I agree with many of the warning comments made in recent weeks by many business leaders. But almost all of these comments are coming from overseas businesses. It is high time that UK business spoke up and galvanised the public to understand the true realities of what the country is facing.

There also appears to be a silent majority of MP's from each of the major parties who seem terrified of putting their heads above the parapet. They need to co-operate, or even coalesce, to provide the public with sensible government. The case for remaining in the EU needs to be restated and constrasted with the now much clearly alternative. Membership of the EU has drawbacks, but overall the benefits in terms of trade, security and fellowship overwhelm the narrow shortsighted nationalism espoused by those who wish to return to an Edwardian age.
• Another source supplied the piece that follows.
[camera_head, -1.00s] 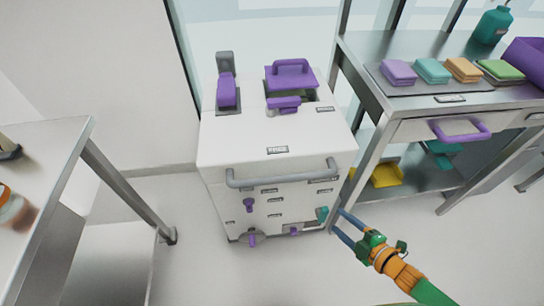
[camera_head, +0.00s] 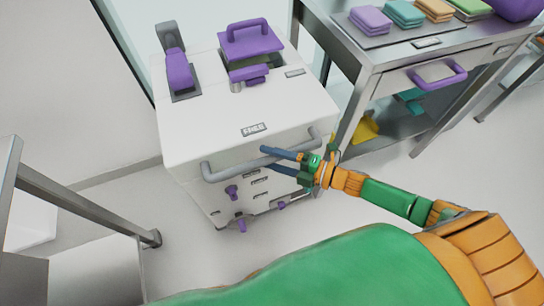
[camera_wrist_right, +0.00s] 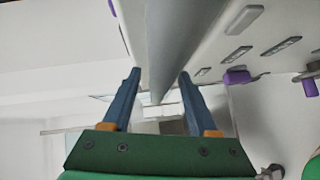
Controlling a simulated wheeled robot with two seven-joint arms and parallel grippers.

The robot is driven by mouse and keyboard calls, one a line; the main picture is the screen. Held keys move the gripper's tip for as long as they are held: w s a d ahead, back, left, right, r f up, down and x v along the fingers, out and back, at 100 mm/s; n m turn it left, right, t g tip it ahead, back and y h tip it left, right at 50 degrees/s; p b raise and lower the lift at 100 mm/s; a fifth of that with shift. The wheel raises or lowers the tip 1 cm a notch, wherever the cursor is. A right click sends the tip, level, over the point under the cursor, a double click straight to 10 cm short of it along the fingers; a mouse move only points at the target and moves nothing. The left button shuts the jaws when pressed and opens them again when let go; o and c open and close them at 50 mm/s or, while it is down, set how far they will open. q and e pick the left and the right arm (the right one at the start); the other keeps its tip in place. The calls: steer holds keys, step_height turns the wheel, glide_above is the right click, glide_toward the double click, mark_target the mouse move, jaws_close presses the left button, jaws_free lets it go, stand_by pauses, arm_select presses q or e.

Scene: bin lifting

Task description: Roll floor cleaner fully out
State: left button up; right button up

Of course there needs to be a second referendum once the route that we are persuing becomes clear. That woute will bear no resemblance to the picture painted by our politicians at the time of the first one.

John Nelson

Chairman, Lloyd's of London 2011-17
 
WHAT A TRAITOR, HE'S BEEN WORKING WITH GOVE RECENTLY, CAN'T WE TRUST ANYONE?

It's an almost schizophrenic situation isn't it? On the one hand you've got Brexiteers banging on about the importance of 'trading with the world' and this being a major reason for leaving the EU, whilst on the other hand Brexiteers have a go at businesses that do 'trade with the world' when they have the temerity to suggest that Brexit is a crap idea.